As funções estatais são meramente administrativas. O
Estado não é nenhum “grande papai” (como em algumas sociedades atrasadas ainda
se pensa) ou um tutor sobre o que pensam e querem seus cidadãos. Ele é fruto,
isto sim, da vontade da cidadania.
Sandel define bem o seu perfil ao afirmar: “Um
Estado neutro não tenta cultivar virtudes cívicas. Nem vincula as obrigações da
Previdência Social a um sentido de comunhão nacional ou de compromisso cívico.
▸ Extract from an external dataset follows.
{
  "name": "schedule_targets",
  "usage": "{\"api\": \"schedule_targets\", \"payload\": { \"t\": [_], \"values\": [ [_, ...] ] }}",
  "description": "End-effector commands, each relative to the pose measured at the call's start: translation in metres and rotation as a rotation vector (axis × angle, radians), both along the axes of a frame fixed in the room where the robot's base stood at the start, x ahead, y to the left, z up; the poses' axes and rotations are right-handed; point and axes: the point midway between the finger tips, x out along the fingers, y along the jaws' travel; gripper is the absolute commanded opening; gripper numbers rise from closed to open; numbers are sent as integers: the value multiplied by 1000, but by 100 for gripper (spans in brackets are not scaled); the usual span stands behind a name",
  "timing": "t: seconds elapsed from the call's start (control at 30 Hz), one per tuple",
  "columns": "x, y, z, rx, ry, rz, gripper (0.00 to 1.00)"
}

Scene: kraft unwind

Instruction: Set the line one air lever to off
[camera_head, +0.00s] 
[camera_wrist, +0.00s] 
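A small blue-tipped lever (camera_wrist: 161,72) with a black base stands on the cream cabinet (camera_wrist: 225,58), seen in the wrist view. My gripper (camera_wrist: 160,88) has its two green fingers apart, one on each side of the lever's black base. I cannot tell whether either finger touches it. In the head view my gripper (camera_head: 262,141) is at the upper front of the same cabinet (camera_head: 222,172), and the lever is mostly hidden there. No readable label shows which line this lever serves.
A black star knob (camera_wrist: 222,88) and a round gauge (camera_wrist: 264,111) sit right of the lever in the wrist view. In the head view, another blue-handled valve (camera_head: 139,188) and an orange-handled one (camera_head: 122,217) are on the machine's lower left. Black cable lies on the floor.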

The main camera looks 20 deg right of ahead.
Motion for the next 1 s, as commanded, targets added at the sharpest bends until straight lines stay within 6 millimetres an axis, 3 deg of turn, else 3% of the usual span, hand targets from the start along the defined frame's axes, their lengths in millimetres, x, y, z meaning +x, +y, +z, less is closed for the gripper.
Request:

Procura, ao contrário, uma estrutura legal que fica neutra entre concepções
concorrentes do que seja boa vida. Os indivíduos e os grupos são simplesmente
entregues aos seus próprios interesses e valores desde que estes se conciliem
com semelhantes liberdades para os outros”. Esta é, por sinal, uma das melhores
definições para a democracia.
(Artigo publicado na página 2, Opinião, do Correio
Popular, em 16 de setembro de 1990)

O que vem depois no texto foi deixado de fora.